**INPUT DATA**
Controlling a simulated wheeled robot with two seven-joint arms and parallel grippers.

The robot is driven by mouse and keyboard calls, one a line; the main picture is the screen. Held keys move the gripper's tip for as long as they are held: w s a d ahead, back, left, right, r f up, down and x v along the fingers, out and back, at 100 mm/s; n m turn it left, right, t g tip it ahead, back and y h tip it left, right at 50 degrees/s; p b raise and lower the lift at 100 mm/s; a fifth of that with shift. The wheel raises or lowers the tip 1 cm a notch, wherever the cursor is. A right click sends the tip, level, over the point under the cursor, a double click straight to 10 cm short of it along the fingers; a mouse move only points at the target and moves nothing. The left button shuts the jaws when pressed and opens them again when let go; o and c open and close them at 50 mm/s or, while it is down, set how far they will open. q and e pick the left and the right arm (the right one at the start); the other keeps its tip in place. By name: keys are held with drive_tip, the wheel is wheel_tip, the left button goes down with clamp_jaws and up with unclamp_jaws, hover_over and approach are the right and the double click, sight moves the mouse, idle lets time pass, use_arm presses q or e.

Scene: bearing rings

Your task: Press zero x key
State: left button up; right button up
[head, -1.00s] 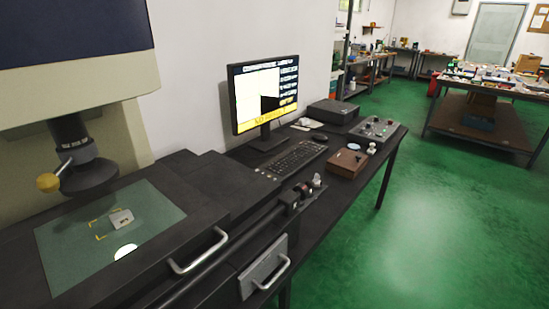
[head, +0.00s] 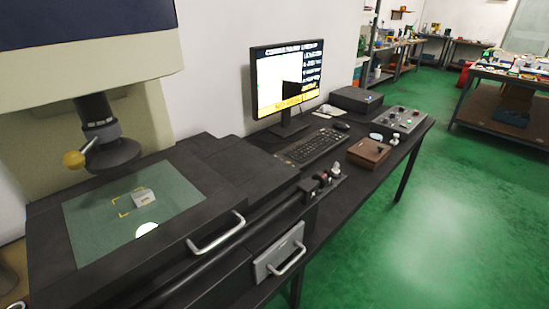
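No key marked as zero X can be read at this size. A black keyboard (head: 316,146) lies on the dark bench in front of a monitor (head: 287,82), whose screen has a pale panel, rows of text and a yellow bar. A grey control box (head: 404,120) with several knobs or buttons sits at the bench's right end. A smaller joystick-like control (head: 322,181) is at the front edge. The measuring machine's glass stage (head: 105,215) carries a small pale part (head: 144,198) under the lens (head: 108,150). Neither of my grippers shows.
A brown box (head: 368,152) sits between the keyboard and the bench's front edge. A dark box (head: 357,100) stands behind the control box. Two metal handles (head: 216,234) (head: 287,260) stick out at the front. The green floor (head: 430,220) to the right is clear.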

---

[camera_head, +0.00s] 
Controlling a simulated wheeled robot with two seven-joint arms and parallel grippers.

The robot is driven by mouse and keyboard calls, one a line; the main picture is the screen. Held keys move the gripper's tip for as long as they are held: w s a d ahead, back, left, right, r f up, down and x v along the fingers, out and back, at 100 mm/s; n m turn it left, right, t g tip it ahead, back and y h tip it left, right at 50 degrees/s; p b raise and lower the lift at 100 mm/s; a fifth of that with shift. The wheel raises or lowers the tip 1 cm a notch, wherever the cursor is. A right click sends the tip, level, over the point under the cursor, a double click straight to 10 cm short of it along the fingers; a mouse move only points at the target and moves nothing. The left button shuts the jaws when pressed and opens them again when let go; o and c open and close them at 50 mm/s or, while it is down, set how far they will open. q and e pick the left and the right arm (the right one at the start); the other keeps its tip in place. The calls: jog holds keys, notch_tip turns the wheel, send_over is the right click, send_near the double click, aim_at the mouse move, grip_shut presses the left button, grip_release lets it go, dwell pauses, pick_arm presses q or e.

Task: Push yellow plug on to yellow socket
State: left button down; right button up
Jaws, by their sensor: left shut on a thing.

**TASK DESCRIPTION**
Copy all lines above containing the string "State".

**SOLUTION FOR THIS EXERCISE**
State: left button up; right button up
State: left button down; right button up

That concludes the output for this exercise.